Цитата из газеты «Красная Башкирия» от 26 июля 1937 года: «В новом здании дома кооперации заканчивается отделка большого гастрономического магазина». В сентябре в газете вышло фото с подписью: «Строительства Дома связи и Башсоюза на ул. им. Ленина» (бывшую улицу Зенцова уже переименовали, а в башне над будущим рестораном даже нет окон). Итак, здание Башсоюза построено ближе к концу 1937-го, ресторан «Уфа» открылся примерно тогда же. Это означает, что ресторан даже не начал работать, а поговорка уже была широко известна!

Знакомый художник как-то рассказал мне, что до революции многие чишминские татары промышляли тем, что возили в город молоко (ах, как хорошо порой на жаре выпить стаканчик кислого молока!) А при удачной торговле «раскатывали губу». И вовсе не факт, что они шли в ресторан или забегаловку (они что, приехали в город, чтобы напиться?): посетить синематограф, цирк, купить подарков для жены или детей, навестить знакомых – чем не гулянье. А при неудаче в коммерции понуро ехали назад в Чишмы. При таком раскладе, кстати, объяснимо и появление акцента в поговорке.

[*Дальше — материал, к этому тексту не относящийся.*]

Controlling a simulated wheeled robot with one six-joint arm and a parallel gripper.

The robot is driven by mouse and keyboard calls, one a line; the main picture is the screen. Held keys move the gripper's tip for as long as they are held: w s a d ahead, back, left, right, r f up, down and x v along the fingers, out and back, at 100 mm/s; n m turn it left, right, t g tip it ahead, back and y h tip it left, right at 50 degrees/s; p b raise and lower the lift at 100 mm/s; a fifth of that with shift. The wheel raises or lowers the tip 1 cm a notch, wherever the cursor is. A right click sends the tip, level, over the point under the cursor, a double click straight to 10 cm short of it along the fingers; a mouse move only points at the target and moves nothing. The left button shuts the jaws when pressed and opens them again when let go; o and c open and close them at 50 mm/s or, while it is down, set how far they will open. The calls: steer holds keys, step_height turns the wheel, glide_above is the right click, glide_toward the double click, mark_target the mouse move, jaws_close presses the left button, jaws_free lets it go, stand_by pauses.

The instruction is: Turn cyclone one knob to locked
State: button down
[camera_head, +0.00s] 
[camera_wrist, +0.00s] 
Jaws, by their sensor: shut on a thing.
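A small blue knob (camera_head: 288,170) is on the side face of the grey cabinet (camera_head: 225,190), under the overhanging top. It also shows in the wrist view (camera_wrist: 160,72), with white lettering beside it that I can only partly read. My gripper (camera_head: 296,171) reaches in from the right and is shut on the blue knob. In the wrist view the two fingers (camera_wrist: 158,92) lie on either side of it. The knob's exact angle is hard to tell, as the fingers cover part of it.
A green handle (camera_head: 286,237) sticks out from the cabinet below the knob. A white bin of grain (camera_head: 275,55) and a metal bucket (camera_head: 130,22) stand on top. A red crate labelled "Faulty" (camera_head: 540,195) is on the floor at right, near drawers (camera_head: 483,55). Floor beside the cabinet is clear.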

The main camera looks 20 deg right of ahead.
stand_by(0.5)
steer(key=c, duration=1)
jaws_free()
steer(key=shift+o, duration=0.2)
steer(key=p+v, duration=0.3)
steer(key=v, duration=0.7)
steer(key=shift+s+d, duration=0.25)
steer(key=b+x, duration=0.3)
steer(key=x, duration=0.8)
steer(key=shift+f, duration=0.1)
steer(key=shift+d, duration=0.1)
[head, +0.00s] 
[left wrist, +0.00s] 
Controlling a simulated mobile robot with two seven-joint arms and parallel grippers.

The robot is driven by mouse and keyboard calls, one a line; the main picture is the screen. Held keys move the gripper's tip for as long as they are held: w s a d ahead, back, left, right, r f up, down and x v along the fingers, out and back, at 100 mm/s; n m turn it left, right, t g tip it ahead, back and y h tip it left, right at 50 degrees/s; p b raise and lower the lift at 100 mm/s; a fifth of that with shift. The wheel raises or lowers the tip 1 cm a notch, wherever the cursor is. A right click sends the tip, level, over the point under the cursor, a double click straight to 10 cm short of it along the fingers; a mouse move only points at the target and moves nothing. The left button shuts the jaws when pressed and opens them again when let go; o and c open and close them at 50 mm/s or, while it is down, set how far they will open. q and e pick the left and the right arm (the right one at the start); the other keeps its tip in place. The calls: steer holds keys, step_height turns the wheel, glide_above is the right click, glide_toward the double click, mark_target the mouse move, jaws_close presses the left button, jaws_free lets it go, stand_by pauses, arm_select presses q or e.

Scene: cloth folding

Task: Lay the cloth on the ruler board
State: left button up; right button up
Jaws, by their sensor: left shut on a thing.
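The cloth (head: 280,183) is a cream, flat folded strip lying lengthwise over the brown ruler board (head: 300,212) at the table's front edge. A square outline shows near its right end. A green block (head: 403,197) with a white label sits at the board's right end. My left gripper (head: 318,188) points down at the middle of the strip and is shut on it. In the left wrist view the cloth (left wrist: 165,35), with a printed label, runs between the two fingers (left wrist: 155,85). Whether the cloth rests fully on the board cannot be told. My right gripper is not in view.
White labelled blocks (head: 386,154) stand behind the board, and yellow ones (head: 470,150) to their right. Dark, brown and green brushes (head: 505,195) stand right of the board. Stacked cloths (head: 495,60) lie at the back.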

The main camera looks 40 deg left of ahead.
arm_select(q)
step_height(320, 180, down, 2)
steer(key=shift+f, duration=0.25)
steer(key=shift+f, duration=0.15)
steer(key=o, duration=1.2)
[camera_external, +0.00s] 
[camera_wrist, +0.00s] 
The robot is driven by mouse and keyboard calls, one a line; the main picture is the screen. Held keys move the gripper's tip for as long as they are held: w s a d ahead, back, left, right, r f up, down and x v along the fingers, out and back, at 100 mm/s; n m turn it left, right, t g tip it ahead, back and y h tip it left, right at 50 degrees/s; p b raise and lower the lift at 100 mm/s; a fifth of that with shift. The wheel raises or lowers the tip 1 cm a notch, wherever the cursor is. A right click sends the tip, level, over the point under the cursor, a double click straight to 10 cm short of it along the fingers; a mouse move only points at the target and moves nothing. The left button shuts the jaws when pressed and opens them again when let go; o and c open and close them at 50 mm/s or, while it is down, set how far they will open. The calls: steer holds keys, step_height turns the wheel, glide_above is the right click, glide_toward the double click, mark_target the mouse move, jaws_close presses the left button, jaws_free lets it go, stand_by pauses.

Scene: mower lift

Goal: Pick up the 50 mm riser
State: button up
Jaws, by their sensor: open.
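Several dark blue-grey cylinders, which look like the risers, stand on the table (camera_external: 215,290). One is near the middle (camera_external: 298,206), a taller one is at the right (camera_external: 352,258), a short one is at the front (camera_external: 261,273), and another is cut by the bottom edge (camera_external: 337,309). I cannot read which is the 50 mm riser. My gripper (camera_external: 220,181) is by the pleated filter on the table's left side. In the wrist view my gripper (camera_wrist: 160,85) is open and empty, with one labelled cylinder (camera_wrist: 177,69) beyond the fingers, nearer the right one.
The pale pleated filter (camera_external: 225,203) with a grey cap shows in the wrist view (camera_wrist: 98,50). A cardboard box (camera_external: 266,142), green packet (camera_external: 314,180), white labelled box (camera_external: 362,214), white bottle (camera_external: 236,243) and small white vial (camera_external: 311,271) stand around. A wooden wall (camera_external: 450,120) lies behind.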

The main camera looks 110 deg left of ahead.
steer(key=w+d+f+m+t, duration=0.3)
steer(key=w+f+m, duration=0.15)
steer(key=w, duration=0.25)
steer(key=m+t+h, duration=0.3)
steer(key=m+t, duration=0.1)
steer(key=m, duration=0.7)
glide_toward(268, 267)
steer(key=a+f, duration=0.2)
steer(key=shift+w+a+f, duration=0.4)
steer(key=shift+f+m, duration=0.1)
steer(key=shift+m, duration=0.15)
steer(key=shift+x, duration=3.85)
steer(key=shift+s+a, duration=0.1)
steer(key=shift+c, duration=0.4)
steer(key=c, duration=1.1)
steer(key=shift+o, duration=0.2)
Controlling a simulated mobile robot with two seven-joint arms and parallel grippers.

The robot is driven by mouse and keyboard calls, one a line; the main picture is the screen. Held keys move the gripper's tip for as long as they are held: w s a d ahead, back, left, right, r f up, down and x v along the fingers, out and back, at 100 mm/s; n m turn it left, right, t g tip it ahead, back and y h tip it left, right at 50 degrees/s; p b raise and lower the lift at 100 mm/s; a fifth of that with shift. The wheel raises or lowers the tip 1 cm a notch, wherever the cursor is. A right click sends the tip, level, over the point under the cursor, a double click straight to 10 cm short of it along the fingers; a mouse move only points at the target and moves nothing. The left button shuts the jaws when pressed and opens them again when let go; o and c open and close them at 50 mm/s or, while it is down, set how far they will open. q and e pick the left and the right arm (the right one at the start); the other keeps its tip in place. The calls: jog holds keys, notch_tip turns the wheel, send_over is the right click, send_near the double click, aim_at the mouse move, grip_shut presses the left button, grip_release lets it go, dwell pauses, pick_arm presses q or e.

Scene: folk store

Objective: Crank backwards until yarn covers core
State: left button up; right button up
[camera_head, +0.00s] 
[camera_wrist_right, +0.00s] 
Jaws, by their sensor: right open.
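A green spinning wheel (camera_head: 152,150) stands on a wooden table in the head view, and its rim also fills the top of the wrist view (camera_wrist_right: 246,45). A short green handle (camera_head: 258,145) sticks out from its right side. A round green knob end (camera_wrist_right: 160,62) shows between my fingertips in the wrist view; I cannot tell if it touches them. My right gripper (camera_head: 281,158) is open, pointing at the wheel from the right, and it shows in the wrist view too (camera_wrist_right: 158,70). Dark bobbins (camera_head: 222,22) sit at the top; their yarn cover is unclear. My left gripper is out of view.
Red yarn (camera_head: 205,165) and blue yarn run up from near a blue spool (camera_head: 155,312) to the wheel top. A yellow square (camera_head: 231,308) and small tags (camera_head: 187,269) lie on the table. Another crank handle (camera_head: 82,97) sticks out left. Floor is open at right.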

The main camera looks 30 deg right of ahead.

Я, конечно, понимаю, что убедить тех, кто всегда «против», я не сумею. Поэтому специально для несогласных у меня в загашнике есть ещё одна версия. До середины 50-х годов прошлого века на месте нынешнего сквера Маяковского начиналась одна из небольших речек. Она и сейчас там есть, но уже глубоко под землёй, в трубе. Так вот: просадив все деньги в «Уфе» (либо попросту «перебрав»), жаждущий шёл освежиться в овраг за рестораном, где бил чистейший источник. Чишма, по-нашему. И это уже абсолютная истина, с которой не поспоришь!

А напоследок всё же вспомним о dresscode, к которому нас призывает администрация Уфы. Предположим всё-таки, что в некотором месте был и ресторан «Уфа», и трактир «Чишма». Но у дверей заведенья, где, как известно, «народу скопленье», всегда на страже – и в советское и в стародавнее время – стоял швейцар. Вышибала, говоря нынешним языком. И если подходил срубивший по случаю немного «бабок» некий тип в зипуне, сермяге или простом тулупе, страж тот грозно разворачивал его со словами: «У нас господа-с, а от вас, простите, душок-с!» Или ещё короче: «Пшёл вон!».